Когда замуж выходит эрцгерцогиня, никакой гражданской церемонии не проводят. Все документы, имеющие отношение к браку, приданому и акту отречения, высылают в страну, куда уезжает новобрачная. Допустимой признается только церковная служба.
Как только мой туалет был завершен, мы выстроились в процессию и отправились в имперскую часовню Хофбурга. Помещения, через которые я следовала, были переполнены людьми; наш проход охраняли солдаты. Мой шлейф нес маленький паж, одетый в красный с золотом мундир; интересно, помнит ли граф Харрах, как он тогда устал? Мы дошли до парадной лестницы, когда я случайно оглянулась и увидела, что паж густо покраснел и вот-вот расплачется. Несение шлейфа оказалось непосильной задачей для такого маленького мальчика.
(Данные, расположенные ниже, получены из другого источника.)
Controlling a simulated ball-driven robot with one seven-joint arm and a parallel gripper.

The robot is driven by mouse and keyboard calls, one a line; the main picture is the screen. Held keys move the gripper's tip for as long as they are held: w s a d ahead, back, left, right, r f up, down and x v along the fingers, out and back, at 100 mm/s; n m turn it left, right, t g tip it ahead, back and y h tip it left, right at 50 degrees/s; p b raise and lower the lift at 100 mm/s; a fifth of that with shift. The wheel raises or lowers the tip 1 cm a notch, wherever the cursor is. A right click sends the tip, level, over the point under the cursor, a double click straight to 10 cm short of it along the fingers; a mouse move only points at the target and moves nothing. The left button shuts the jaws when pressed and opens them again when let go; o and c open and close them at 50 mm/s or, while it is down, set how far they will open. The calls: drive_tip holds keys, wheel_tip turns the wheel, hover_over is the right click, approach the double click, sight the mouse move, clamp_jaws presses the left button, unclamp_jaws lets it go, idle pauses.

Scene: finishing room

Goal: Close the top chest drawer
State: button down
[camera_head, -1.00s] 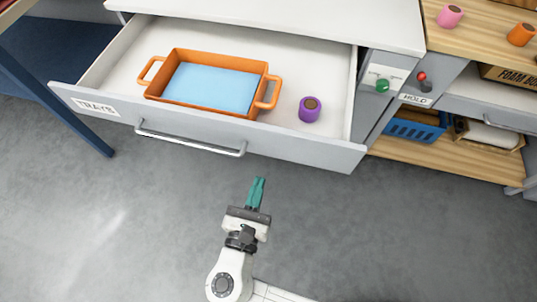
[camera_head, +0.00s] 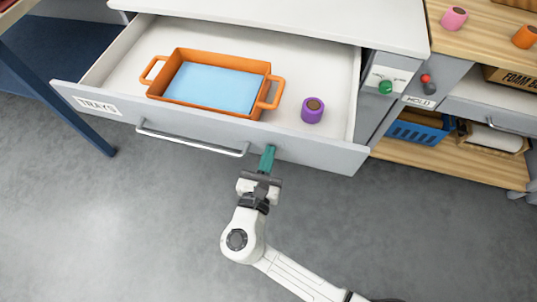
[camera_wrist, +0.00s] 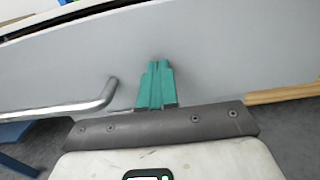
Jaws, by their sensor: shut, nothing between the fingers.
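The top chest drawer (camera_head: 310,152) is pulled out, its grey front labelled TRAYS facing me. A metal bar handle (camera_head: 190,142) runs across the front, and its right end shows in the wrist view (camera_wrist: 95,103). An orange tray (camera_head: 180,97) with a light blue inside and a purple spool (camera_head: 312,110) are in the drawer. My gripper (camera_head: 268,152) has shut teal fingers, empty, at the drawer front just right of the handle. In the wrist view the fingertips (camera_wrist: 156,66) are against or very near the grey front; I cannot tell if they touch.
The chest's white top (camera_head: 300,20) overhangs the drawer's back. At right, a wooden shelf unit (camera_head: 450,160) holds a blue basket (camera_head: 418,130). A blue table leg (camera_head: 75,110) stands at left. The grey floor in front is clear.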

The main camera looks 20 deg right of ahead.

Мне стало его так жаль, что я остановилась и, мягко высвободив шлейф, набросила его себе на руку. Такой поступок, конечно, умалял мое достоинство, но мне невыносимо было видеть страдания ребенка.
Наконец мы пришли в часовню. В этом небольшом сооружении в готическом стиле всегда очень темно, а в день моей свадьбы там было темнее обычного. В часовне собрались все представители Тосканской и Саксонской семей; император сидел на троне с левой стороны. Императрицы не было. Церемонию вел епископ. Перед тем как произнести судьбоносное «Да», я повернулась к императору и присела в глубоком реверансе, что подразумевало: «Разумеется, с вашего позволения». То же самое я повторила, обернувшись к папе, а затем произнесла «Да» так громко, что все присутствующие вздрогнули, в том числе Фридрих-Август.
Сразу после венчания все вновь образовали кортеж, но, поскольку мы на сей раз шли последними, мы какое-то время оставались на месте и беседовали с окружающими. На Фридрихе-Августе была форма австрийских драгун (полка короля Саксонии), которая восхитительно ему шла; когда он с нежностью посмотрел на меня добрыми голубыми глазами, мне показалось, что я в самом деле очень счастлива.
После долгого ожидания нам наконец удалось покинуть часовню; шествие замедляли длинные шлейфы придворных дам. Три эрцгерцога, стоявшие близко ко мне, пришли в такое нетерпение, что, желая найти другой выход из часовни, нечаянно наступили на мой шлейф. Заметив это, мой деверь, эрцгерцог Отто, довольно испуганно спросил у меня:
– Известно ли вам старинное габсбургское суеверие? Согласно ему, любой, кто наступит невесте на шлейф, в том же году умрет.
– Что ж, сейчас ноябрь, так что им придется поторопиться, – ответила я, стараясь замять случившееся. Однако от меня не укрылось, что происшествие по-настоящему расстроило Отто: с нами, Габсбургами, и без того часто происходят сверхъестественные вещи.